**EXERCISE**
Check every line of the data below for the string "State", and copy the ones that hold it.

**SUPPLIED ENTRIES**
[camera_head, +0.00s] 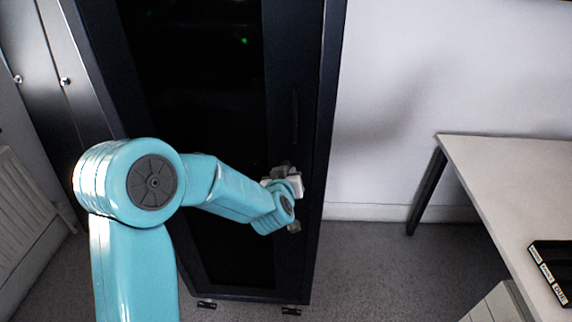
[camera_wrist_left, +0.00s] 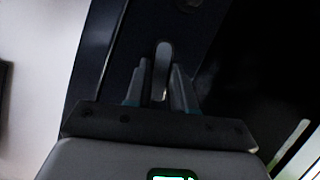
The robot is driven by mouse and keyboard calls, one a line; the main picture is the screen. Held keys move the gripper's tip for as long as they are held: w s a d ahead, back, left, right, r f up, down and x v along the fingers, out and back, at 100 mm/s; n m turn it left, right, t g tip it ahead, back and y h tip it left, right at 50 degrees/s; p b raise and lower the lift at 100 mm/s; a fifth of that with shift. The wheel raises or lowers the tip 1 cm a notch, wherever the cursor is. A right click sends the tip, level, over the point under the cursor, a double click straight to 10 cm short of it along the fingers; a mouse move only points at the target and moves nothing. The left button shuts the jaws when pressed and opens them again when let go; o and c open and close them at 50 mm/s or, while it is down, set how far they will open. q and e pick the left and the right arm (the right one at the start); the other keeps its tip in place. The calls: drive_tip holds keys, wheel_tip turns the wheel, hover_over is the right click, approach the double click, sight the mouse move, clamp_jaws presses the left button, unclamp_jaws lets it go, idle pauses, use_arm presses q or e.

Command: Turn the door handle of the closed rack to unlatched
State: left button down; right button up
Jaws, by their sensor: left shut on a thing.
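The closed rack (camera_head: 325,60) is a tall dark cabinet with a dark glass door, standing in the middle of the head view. My left arm reaches from the left to the right edge of its door, and my left gripper (camera_head: 287,178) is at the handle there, mostly hidden by its own wrist. In the left wrist view the door handle (camera_wrist_left: 162,68) is a grey upright lever between the two fingers of my left gripper (camera_wrist_left: 160,88), which is shut on it. I cannot tell the handle's exact angle relative to the door. My right gripper is in neither view.
A pale table (camera_head: 510,185) with a black box (camera_head: 553,268) on it stands at the right. A dark cabinet with round knobs (camera_head: 65,81) and a white radiator (camera_head: 25,205) are at the left. Carpeted floor (camera_head: 380,265) is clear between rack and table.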

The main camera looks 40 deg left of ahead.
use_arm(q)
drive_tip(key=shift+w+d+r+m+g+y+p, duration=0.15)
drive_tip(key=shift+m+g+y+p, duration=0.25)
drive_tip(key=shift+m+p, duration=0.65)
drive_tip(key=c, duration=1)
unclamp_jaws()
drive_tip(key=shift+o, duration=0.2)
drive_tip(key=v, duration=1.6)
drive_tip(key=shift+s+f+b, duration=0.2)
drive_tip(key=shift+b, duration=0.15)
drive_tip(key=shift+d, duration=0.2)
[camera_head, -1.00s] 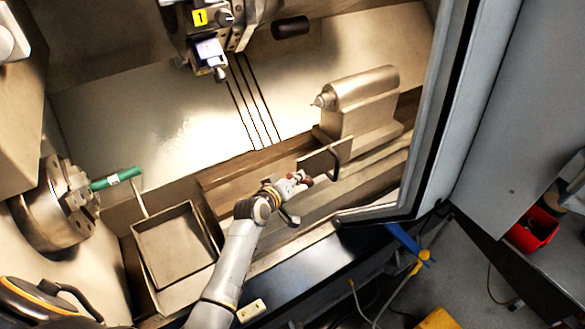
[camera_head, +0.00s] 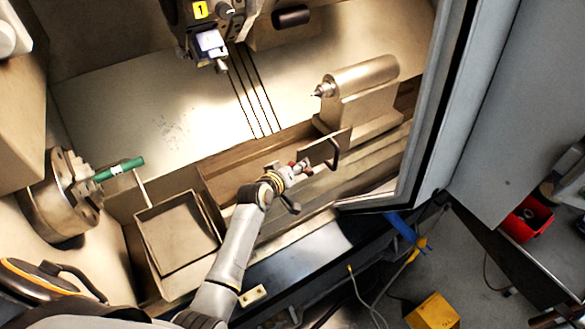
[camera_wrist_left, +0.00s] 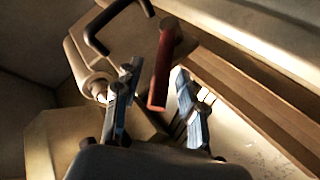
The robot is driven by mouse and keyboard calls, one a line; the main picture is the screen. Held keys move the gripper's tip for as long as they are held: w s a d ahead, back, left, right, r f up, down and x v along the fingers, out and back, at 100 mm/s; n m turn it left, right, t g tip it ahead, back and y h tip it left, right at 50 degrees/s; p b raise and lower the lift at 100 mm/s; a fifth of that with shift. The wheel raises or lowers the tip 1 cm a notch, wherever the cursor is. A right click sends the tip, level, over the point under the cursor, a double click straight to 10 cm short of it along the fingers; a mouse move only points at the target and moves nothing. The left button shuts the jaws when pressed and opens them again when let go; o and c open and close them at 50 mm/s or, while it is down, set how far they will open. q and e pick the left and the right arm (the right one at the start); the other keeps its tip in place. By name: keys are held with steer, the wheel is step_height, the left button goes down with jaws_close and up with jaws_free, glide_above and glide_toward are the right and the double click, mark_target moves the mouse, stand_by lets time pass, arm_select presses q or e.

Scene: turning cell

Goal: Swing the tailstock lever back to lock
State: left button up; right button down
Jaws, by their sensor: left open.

**TASK RESULT**
State: left button down; right button up
State: left button up; right button down

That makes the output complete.